Ещё 20 вёрст — и Тифлис! Контрасты Кавказа проявляются и здесь: красота города — и чумное кладбище, напоминающее о недавней трагедии; древние стены, скалы над Курой — и опустевшие улицы, дома, брошенные жителями, бежавшими от морового поветрия (в 1803 году население города уменьшилось на треть).

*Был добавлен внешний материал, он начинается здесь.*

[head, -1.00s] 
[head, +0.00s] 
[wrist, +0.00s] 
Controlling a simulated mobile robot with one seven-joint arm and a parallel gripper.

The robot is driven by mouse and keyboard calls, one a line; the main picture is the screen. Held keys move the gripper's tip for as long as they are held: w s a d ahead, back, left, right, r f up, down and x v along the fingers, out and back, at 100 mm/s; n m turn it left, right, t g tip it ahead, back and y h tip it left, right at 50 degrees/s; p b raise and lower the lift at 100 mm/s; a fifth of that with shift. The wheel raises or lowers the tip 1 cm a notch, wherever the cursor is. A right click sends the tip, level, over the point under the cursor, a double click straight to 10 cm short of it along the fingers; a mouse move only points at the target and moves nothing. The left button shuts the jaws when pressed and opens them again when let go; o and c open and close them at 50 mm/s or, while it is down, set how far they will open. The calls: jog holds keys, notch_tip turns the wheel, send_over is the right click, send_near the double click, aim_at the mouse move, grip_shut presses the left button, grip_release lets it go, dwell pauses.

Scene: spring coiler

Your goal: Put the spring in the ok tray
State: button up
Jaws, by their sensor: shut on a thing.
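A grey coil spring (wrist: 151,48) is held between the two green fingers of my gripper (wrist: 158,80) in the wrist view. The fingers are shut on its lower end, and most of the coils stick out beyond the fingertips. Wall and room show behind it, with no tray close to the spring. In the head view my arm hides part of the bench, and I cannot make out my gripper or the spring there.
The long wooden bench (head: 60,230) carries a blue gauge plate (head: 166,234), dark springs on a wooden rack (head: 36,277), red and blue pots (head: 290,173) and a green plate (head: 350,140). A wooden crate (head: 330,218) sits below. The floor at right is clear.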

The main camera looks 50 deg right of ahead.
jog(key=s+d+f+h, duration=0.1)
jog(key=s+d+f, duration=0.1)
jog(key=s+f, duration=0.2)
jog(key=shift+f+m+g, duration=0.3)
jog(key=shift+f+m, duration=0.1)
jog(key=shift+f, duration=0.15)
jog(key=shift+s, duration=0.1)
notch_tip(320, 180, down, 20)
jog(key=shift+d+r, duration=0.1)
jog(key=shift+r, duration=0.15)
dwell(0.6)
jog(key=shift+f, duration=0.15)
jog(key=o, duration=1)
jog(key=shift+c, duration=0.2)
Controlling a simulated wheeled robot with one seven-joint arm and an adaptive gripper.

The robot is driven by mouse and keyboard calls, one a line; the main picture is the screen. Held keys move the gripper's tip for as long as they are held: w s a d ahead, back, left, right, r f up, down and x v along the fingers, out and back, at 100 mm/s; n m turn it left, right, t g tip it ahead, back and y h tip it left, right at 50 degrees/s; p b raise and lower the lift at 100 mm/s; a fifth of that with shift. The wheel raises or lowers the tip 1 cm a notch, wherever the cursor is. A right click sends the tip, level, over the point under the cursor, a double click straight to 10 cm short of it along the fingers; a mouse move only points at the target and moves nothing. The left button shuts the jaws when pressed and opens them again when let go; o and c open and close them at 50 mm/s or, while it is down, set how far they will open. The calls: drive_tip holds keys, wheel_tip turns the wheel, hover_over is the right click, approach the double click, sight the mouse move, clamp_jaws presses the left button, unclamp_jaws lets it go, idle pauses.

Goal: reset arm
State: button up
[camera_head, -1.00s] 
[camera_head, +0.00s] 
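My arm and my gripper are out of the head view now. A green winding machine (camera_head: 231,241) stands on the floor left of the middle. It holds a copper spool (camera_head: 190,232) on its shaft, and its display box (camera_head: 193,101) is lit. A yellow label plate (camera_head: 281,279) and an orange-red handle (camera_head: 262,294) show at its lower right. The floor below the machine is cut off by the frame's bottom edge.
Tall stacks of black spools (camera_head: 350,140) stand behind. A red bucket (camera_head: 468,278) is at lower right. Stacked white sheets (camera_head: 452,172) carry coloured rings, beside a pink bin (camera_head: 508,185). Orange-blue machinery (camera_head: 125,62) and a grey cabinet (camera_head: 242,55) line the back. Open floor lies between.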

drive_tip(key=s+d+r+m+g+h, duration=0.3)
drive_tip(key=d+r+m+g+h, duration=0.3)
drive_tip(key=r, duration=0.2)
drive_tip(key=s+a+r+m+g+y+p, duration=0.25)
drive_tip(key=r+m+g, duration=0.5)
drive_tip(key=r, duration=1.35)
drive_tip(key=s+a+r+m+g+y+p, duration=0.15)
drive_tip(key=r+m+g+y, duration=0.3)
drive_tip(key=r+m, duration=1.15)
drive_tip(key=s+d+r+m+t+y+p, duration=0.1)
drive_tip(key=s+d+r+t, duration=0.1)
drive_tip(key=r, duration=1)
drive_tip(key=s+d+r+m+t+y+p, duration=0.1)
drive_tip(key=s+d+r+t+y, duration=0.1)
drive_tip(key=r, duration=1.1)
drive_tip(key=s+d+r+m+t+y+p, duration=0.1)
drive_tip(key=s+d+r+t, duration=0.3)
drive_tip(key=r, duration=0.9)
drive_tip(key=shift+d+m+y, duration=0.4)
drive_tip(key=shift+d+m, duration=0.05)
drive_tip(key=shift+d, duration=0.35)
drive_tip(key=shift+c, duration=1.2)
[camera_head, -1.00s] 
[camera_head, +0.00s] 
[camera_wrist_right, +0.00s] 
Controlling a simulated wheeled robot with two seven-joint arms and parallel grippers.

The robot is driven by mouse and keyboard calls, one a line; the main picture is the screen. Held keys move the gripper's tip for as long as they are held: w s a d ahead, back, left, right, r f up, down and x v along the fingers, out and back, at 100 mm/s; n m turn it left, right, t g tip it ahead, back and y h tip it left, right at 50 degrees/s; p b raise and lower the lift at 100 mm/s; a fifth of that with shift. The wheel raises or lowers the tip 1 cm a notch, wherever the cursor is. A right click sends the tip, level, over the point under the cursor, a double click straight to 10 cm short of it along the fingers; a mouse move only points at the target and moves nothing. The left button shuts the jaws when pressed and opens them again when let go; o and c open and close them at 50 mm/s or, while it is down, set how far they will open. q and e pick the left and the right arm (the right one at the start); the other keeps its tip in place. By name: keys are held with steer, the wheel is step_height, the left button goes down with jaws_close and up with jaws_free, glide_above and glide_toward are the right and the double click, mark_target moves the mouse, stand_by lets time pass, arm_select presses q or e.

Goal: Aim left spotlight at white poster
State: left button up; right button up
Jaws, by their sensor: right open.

Князь Цицианов в это время готовился к серьёзному походу на Гянджинское ханство. Предлогом стало «арестование и ограбление грузинских купцов» его правителем Джавадханом. Реальной же причиной было стремление Цицианова к «собиранию грузинских земель». К лету 1803 года к Грузии — а значит, и к России — была присоединена Алазанская долина, бывшая прежде базой для лезгинских набегов на Кахетию. Осенью настал черёд лежавшего к югу, вниз по течению Куры, Гянджинского ханства. Как считалось в то время, «прежде Гянджа находилась в подданстве Грузии и платила дань царю Ираклию, но с недавнего времени отложившийся Джеват-хан предался Персии и был главнейшею причиною разорения Тифлиса, в 1795 году случившегося, посему князь Цицианов решился наказать сего хана и Гянджинскую область присоединить обратно к Грузии»12.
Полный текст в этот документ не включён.